12. Pour condamner M. [V] à une mesure d'interdiction de gérer d'une durée de quinze ans, l'arrêt retient, par motifs propres et adoptés, qu'au regard de la gravité des fautes de ce dirigeant, titulaire d'un diplôme d'expertise comptable et de sa situation personnelle, il y a lieu de le condamner à une telle mesure.

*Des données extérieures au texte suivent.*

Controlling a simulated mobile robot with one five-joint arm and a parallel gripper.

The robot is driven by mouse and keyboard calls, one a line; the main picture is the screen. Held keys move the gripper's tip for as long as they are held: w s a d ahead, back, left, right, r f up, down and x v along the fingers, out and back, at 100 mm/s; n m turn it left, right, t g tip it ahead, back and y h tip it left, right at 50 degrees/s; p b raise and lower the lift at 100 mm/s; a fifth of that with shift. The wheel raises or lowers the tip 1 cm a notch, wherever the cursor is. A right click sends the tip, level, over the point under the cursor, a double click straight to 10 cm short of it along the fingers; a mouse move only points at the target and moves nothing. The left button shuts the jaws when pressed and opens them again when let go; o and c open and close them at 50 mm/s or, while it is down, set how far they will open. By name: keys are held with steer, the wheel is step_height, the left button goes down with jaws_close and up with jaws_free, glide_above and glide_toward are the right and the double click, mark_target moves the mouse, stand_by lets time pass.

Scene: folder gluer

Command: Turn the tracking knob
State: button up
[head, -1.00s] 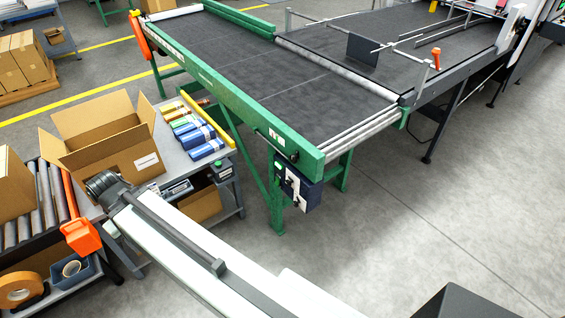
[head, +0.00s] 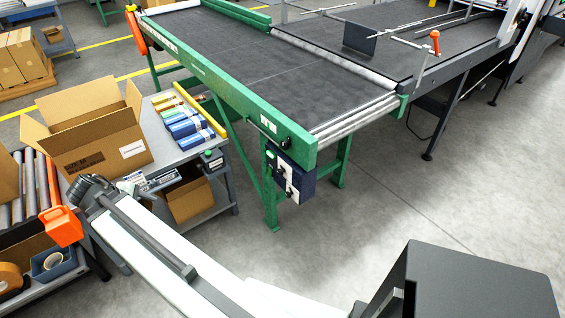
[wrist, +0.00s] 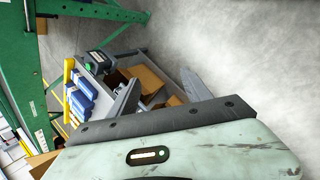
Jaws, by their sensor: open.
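A small black knob (head: 286,142), which looks like the tracking knob, sits on the side of the green conveyor rail (head: 225,92) near its front corner in the head view. I cannot make out a marking on it. My arm reaches to the left in the head view, over the front of the grey bench, well apart from the knob. My gripper (wrist: 160,77) shows in the wrist view as two grey fingers spread apart with nothing held between them. The knob cannot be made out in the wrist view.
A dark blue control box (head: 293,180) hangs below the rail. The grey bench (head: 180,155) beside the conveyor carries an open carton (head: 97,150) and several blue packs (head: 187,128). An orange piece (head: 62,227) stands at the roller track. The floor (head: 390,205) at right is clear.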

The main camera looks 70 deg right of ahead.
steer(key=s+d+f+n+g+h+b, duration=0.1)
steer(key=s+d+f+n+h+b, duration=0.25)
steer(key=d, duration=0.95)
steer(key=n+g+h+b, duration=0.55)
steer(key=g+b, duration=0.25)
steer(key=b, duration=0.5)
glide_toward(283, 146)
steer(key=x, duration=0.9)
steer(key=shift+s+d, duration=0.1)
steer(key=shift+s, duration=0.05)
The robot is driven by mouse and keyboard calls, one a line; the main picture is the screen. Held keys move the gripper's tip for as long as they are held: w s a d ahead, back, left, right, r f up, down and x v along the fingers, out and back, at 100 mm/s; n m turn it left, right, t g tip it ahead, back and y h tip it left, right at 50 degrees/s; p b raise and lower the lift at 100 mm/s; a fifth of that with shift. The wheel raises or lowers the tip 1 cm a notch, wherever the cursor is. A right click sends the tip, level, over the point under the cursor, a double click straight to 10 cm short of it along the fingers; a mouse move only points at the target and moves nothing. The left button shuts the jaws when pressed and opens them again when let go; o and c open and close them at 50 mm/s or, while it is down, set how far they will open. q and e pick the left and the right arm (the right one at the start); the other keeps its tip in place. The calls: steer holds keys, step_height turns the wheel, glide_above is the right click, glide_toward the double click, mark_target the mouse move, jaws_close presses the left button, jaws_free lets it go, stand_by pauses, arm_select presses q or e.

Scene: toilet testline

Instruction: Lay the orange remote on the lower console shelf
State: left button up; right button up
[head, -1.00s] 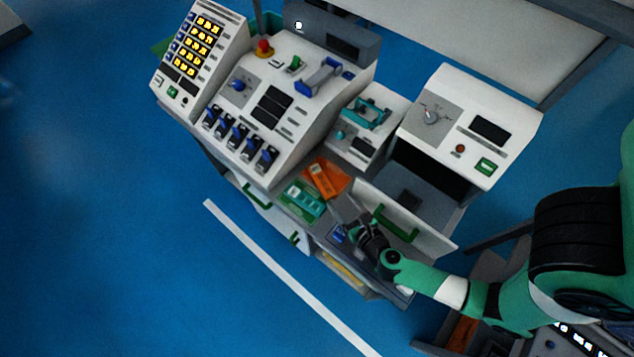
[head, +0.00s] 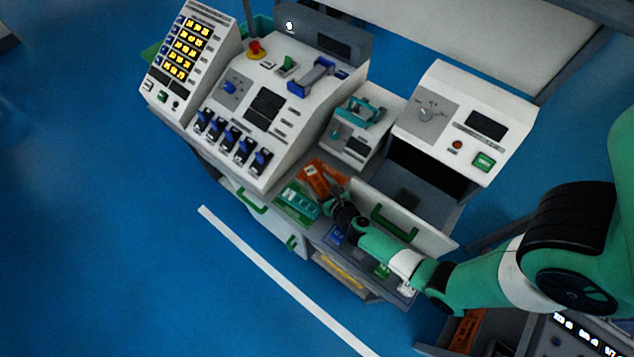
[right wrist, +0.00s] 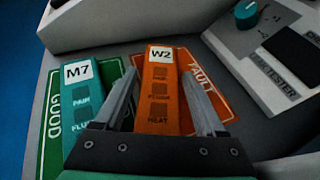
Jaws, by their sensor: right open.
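The orange remote (right wrist: 158,112), marked W2, lies on the orange FAULT mat (right wrist: 212,98) in the right wrist view. In the head view the orange remote (head: 318,176) is small and partly covered by my right gripper (head: 331,188). My right gripper (right wrist: 160,82) is open, with one finger on each side of the remote; I cannot tell whether they touch it. Two low spaces show: a dark grey recess (head: 416,178) under the right console and an open compartment (head: 372,292) below the worktop. I cannot tell which is the lower console shelf. My left gripper is not in view.
A teal remote (right wrist: 84,98), marked M7, lies on the green GOOD mat (right wrist: 52,122), close left of the orange one. The tester box (right wrist: 268,38) stands close on the right. A white panel with a green handle (head: 393,222) stands beside my right arm. Blue floor is clear at left.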

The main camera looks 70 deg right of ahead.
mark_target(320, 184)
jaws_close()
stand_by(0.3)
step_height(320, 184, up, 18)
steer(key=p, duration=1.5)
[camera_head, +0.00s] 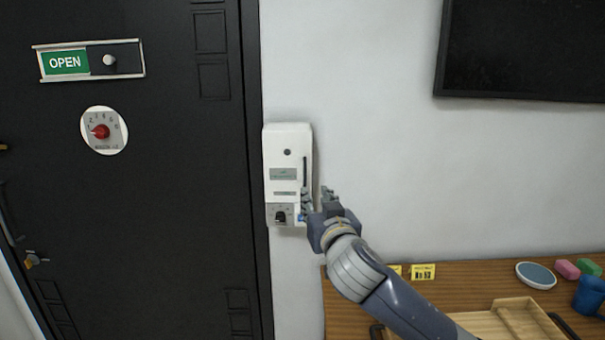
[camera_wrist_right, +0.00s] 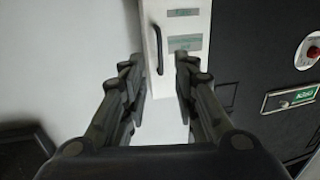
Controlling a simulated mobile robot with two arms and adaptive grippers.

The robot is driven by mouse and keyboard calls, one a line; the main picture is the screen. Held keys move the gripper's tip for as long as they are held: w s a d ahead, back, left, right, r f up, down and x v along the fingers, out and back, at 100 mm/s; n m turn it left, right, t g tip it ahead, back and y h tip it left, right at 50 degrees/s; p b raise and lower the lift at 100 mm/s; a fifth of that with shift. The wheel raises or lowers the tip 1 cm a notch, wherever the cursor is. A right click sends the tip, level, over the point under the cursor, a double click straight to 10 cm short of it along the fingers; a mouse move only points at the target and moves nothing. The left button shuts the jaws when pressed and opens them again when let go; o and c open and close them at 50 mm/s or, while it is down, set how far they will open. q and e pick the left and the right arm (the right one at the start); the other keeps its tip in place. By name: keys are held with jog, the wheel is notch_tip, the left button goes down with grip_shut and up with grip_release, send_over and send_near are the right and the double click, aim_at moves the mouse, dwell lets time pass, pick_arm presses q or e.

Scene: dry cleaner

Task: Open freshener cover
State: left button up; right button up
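The white freshener box (camera_head: 270,150) is mounted on the wall just right of the black door, and its front cover looks closed. A dark vertical handle (camera_head: 305,171) runs along the cover's right side, and a small dial (camera_head: 281,215) sits at the bottom. My right gripper (camera_head: 316,198) is at the box's lower right edge. In the right wrist view the fingers (camera_wrist_right: 158,85) are spread with nothing held. There the handle (camera_wrist_right: 157,50) shows in the gap beyond the fingertips; contact cannot be told. My left gripper is out of view.
The black door (camera_head: 170,200) carries an OPEN sign (camera_head: 66,62) and a round red-knob dial (camera_head: 101,131). A wooden table (camera_head: 480,270) at lower right holds a tray, a blue dish (camera_head: 536,275) and small items. A dark screen (camera_head: 525,50) hangs above; the wall between is clear.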

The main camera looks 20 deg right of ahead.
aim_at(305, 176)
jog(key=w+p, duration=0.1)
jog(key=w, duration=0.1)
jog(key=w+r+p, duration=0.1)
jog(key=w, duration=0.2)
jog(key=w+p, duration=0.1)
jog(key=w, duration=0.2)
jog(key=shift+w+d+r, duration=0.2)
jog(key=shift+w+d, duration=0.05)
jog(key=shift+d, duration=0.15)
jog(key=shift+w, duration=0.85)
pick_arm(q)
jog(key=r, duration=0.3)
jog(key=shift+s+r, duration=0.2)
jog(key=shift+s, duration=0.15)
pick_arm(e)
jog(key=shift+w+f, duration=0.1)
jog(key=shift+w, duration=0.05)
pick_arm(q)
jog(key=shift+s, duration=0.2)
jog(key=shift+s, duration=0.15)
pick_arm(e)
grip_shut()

13. En statuant ainsi, sans répondre aux conclusions de M. [V] qui faisait valoir, quant à sa situation personnelle, qu'il avait créé une nouvelle société dont il était le gérant, activité pour laquelle il était rémunéré à hauteur de 3 800 euros par mois, et qu'il était redevable d'une somme de 2,25 millions d'euros envers un établissement financier, la cour d'appel a violé les textes susvisés.
PAR CES MOTIFS, la Cour :
CASSE ET ANNULE, mais seulement en ce que confirmant le jugement du tribunal de commerce de Chambéry du 12 mars 2021, il condamne M. [V] à une mesure d'interdiction de gérer d'une durée de 15 ans, l'arrêt rendu le 11 janvier 2022, entre les parties, par la cour d'appel de Chambéry ;
Remet, sur ce point, l'affaire et les parties dans l'état où elles se trouvaient avant cet arrêt et les renvoie devant la cour d'appel de Grenoble.